- Source excerpt -
------------------------
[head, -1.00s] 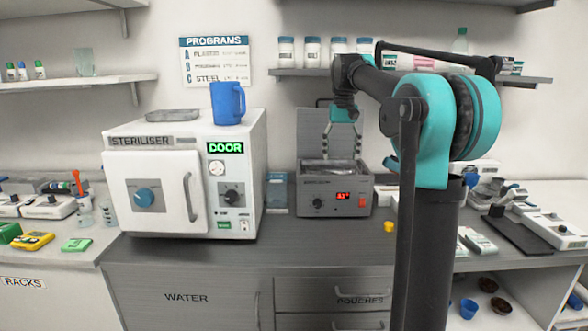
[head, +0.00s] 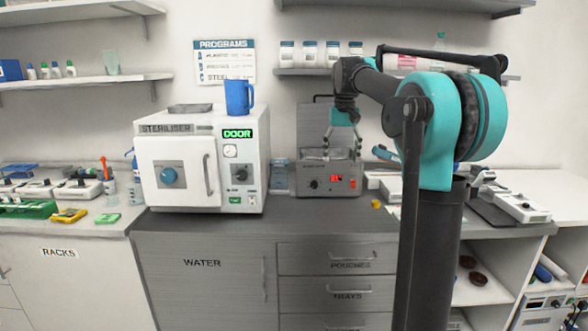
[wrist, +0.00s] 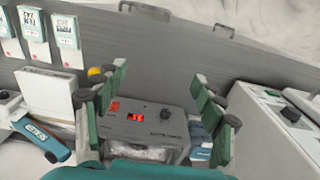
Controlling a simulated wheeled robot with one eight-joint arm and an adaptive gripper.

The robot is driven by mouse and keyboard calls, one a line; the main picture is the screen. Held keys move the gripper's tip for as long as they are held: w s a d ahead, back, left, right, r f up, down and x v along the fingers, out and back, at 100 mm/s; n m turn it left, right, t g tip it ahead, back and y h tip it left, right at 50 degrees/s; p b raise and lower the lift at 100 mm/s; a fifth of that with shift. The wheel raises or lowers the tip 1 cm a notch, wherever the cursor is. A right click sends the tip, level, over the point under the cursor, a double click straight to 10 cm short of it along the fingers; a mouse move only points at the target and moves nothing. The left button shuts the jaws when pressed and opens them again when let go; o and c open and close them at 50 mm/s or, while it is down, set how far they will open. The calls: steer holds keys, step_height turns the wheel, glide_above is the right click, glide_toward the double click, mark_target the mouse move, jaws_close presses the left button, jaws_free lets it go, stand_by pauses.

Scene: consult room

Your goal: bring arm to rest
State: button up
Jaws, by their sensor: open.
------------------------
- What you should do -
Find the string "open" in the listing and return every line that holds it.

- Finished task -
The robot is driven by mouse and keyboard calls, one a line; the main picture is the screen. Held keys move the gripper's tip for as long as they are held: w s a d ahead, back, left, right, r f up, down and x v along the fingers, out and back, at 100 mm/s; n m turn it left, right, t g tip it ahead, back and y h tip it left, right at 50 degrees/s; p b raise and lower the lift at 100 mm/s; a fifth of that with shift. The wheel raises or lowers the tip 1 cm a notch, wherever the cursor is. A right click sends the tip, level, over the point under the cursor, a double click straight to 10 cm short of it along the fingers; a mouse move only points at the target and moves nothing. The left button shuts the jaws when pressed and opens them again when let go; o and c open and close them at 50 mm/s or, while it is down, set how far they will open. The calls: steer holds keys, step_height turns the wheel, glide_above is the right click, glide_toward the double click, mark_target the mouse move, jaws_close presses the left button, jaws_free lets it go, stand_by pauses.
Jaws, by their sensor: open.

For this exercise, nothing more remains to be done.